Mildred, Mildred, Mildred, where to begin? Oh, fashion. For nearly half a century, beginning in 1876, Mildred taught history at the Lucy Cobb, a girls’ school in Athens, Georgia. She also served as principal, and, in an effort to cultivate moral southern “ladies,” she prohibited students from talking to boys, wearing makeup, or receiving gifts other than fruit. Before group outings, Mildred would also measure each student’s skirt to make sure that it fell below the ankle because, a banana: How could that spur a young imagination? But an Achilles tendon…

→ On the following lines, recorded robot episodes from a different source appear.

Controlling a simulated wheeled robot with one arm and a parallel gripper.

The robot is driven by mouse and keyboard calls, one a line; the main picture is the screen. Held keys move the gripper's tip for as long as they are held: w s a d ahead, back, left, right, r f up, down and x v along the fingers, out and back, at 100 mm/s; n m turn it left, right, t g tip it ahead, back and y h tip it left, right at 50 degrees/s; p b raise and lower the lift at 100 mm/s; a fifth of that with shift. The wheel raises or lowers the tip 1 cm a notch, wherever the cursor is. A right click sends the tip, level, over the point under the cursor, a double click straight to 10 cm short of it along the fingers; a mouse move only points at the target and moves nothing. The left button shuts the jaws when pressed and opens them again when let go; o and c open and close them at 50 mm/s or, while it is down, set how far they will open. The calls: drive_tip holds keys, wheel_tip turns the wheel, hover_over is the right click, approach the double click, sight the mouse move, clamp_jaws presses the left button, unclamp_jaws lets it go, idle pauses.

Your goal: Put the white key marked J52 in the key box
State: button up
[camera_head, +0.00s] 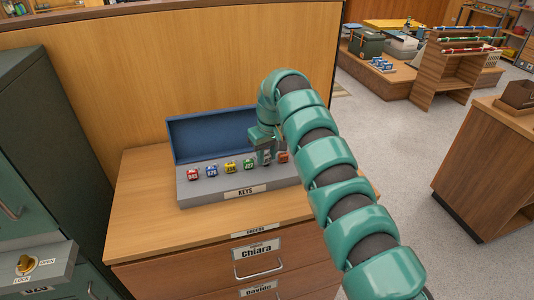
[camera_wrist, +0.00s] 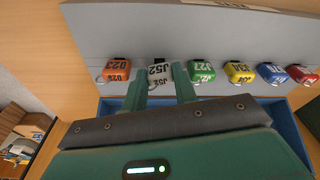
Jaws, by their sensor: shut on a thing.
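The key box (camera_head: 203,194) is grey with a "KEYS" label and an open blue lid (camera_head: 205,138). The white key is in line with the other keys, between the orange key (camera_wrist: 117,70) and the green key (camera_wrist: 202,71). In the head view my gripper mostly hides it. I cannot tell whether it is fully seated.
Yellow (camera_head: 230,167), blue (camera_head: 211,169) and red (camera_head: 193,174) keys stand in the box left of the green one. The box rests on a wooden drawer cabinet (camera_head: 145,215). A wooden panel (camera_head: 120,80) rises behind, and a dark green cabinet (camera_head: 45,140) stands at left.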

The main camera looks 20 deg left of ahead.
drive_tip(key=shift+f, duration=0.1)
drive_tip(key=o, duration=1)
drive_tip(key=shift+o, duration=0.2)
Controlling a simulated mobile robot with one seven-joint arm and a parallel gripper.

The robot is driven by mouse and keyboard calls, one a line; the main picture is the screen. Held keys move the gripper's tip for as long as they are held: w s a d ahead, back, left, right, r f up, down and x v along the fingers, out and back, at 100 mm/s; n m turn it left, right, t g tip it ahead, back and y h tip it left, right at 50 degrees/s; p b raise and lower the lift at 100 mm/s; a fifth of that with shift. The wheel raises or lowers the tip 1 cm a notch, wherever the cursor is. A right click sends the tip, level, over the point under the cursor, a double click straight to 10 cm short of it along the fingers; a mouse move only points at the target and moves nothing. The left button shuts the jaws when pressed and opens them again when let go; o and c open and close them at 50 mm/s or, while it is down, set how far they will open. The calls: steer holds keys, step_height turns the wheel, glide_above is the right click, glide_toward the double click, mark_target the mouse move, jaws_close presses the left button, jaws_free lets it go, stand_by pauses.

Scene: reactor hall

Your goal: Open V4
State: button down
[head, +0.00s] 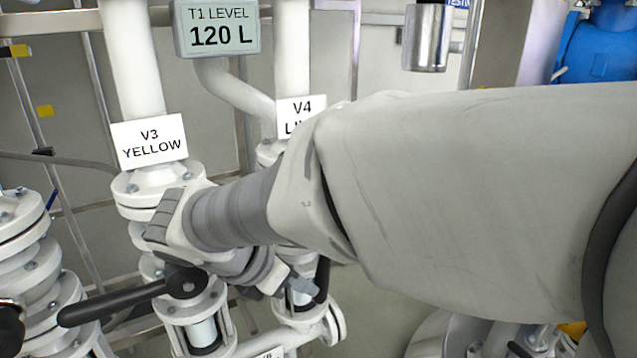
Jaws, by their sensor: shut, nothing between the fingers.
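The V4 sign (302,106) is on a white vertical pipe, its lower line partly covered by my arm. The V4 valve is mostly hidden behind my arm. A dark handle-like part (321,278) shows below the arm, in front of the V4 pipework. My gripper (297,286) is at the end of my wrist, beside this dark part, partly hidden by the wrist. It is shut with nothing held. I cannot tell whether it touches the dark part.
The V3 YELLOW sign (149,142) and its black lever (112,304), pointing left, are close by on the left. A T1 LEVEL display (217,27) reads 120 L. White flanged pipes (32,270) crowd the left. A metal cylinder (427,38) hangs above my arm.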

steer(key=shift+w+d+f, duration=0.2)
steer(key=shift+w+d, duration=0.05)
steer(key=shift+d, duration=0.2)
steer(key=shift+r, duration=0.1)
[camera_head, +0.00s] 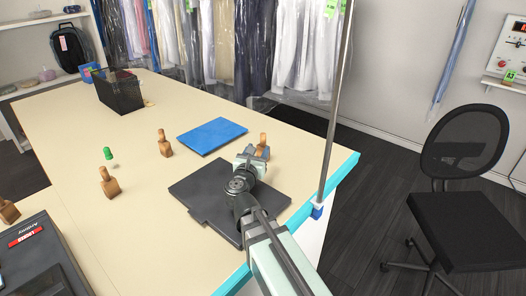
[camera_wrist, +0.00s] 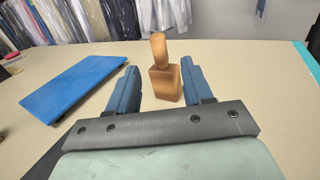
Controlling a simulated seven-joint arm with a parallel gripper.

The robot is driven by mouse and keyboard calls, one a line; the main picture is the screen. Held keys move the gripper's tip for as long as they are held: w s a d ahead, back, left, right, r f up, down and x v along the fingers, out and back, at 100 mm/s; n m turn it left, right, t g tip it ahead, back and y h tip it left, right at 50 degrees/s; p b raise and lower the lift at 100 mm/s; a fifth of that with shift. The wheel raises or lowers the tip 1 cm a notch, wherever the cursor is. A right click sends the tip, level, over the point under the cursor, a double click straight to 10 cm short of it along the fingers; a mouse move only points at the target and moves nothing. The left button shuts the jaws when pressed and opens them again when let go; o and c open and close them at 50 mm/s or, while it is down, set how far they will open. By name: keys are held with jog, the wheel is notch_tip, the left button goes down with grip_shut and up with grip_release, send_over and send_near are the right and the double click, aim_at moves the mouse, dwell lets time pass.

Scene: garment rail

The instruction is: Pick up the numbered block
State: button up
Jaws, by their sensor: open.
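A wooden block with a narrower upright handle (camera_wrist: 165,85) stands on the table ahead of my gripper (camera_wrist: 160,72) in the wrist view. My gripper is open, its two blue fingers on either side of the block in the picture, with gaps at both sides. In the head view my gripper (camera_head: 251,160) hides much of this block (camera_head: 263,148). Similar wooden blocks stand further left: one near the middle (camera_head: 165,147), one nearer the front (camera_head: 109,186) and one at the left edge (camera_head: 8,211). I cannot read a number on any of them.
A blue flat pad (camera_head: 211,136) lies left of my gripper, and a dark board (camera_head: 205,198) lies under my arm. A green object (camera_head: 108,153) and a black mesh bin (camera_head: 118,92) stand further left. A metal pole (camera_head: 337,110) rises at the table's right edge.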

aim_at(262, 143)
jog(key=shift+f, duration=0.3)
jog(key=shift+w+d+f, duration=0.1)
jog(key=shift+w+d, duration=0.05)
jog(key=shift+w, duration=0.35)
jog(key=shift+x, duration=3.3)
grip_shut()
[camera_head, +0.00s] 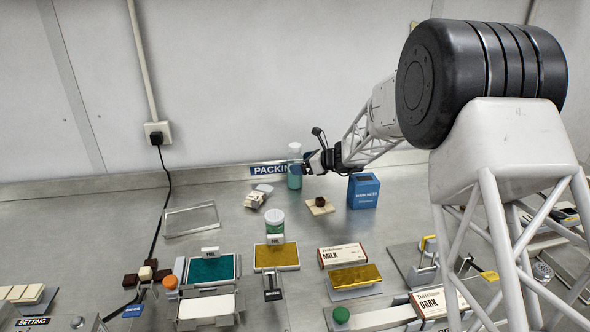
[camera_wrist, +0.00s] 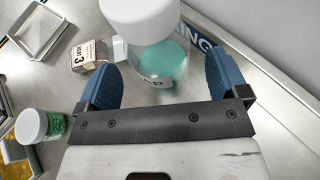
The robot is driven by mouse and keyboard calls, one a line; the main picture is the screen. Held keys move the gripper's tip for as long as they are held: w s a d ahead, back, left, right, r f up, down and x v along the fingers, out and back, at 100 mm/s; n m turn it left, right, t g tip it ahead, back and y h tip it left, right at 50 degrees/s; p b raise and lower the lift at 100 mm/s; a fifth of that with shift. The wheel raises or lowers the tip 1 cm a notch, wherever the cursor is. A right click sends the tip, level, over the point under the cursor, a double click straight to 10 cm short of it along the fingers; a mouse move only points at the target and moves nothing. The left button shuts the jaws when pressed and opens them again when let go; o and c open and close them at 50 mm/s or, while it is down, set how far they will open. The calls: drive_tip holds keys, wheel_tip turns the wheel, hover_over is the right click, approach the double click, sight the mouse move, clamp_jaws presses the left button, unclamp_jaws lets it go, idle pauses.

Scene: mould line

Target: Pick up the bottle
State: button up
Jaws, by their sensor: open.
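The bottle (camera_head: 295,181) has a white cap and teal contents and stands upright near the back wall by the PACKING sign. In the wrist view the bottle (camera_wrist: 163,60) is between my gripper's two blue fingers, with visible space on both sides. My gripper (camera_head: 306,165) is open and comes in from the right at the bottle's side. In the wrist view my gripper (camera_wrist: 165,66) holds nothing.
A green jar with a white lid (camera_head: 275,219) stands nearer the front. A small box (camera_wrist: 91,54) lies left of the bottle. A blue box (camera_head: 363,191) and a small board with a brown piece (camera_head: 320,207) are to the right. An empty tray (camera_head: 190,219) lies left.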

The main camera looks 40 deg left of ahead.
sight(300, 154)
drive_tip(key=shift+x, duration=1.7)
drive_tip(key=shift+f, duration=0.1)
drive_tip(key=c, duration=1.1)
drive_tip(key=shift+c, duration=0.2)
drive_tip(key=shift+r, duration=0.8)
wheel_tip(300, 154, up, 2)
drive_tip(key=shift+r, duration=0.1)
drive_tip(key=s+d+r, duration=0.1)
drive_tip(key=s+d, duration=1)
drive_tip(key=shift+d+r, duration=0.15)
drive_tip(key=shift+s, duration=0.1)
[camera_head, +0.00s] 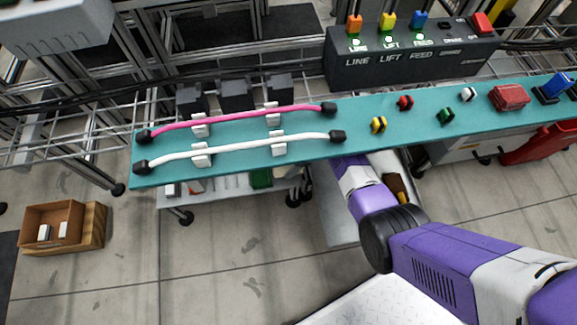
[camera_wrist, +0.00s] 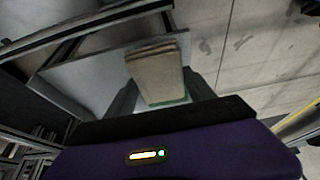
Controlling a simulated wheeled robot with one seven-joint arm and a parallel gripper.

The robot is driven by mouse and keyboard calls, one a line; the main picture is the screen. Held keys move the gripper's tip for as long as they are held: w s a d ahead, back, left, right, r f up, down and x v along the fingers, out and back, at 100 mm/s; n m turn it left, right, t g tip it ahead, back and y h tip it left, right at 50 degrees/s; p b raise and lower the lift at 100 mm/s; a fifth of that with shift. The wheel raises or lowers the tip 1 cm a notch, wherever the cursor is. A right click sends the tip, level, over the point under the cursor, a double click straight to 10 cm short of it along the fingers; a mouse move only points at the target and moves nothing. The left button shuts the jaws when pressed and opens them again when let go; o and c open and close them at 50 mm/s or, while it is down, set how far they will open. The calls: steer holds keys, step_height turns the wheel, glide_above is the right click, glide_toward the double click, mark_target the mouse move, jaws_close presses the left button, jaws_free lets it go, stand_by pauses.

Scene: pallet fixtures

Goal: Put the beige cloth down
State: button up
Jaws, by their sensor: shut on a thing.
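The beige cloth (camera_wrist: 157,72) shows in the wrist view as a folded, layered block. My gripper (camera_wrist: 160,88) is shut on it, with a dark finger on each side. A thin green strip shows at the cloth's near edge. A pale grey flat surface (camera_wrist: 85,75) lies behind and to the left of the cloth; whether the cloth touches it I cannot tell. In the head view my arm reaches down beside the teal bench, and the bench hides my gripper and the cloth.
The teal bench top (camera_head: 240,160) carries a pink cable (camera_head: 235,118), a white cable (camera_head: 240,146) and several small coloured parts. A black control box (camera_head: 410,60) stands behind it. A wooden crate (camera_head: 95,238) is on the floor at left. Bare floor (camera_wrist: 255,50) lies right of the cloth.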

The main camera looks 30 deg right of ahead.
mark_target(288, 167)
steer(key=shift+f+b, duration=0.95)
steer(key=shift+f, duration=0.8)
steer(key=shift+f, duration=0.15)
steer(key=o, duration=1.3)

This is the key to understanding Mildred: the main thing that mattered to her was restoring the hierarchy that had existed before the Civil War. In her defense, the war was traumatic. Her mother, Laura, tended to wounded Confederate soldiers at the family home, so young Mildred saw a lot of gory stuff. The war also wiped out her family’s wealth, which until then had led to a nice childhood. You know who probably didn’t mind the war as much? The 209 people enslaved on her grandfather’s plantation, but based on her experience, Mildred developed a longing for the days of the pre-war past.
That’s why she wanted her students to be proper, deferential ladies, and why she promoted a mythology called the Lost Cause. A term that first appeared in The Lost Cause: A New Southern History of the War of the Confederates, an 1866 book by author Edward Pollard of Virginia, the Lost Cause became a historical narrative that minimized slavery’s role in the Civil War and presented white people as the war’s real victims. In the early 1900s, Confederate heritage groups like the United Daughters of the Confederacy, which Mildred belonged to, began a concerted effort to spread the Lost Cause. One way they did that was by erecting monuments to Confederates who’d forgotten to iron their jeans on statue day. Another approach, which Mildred championed, was to write the Lost Cause into textbooks.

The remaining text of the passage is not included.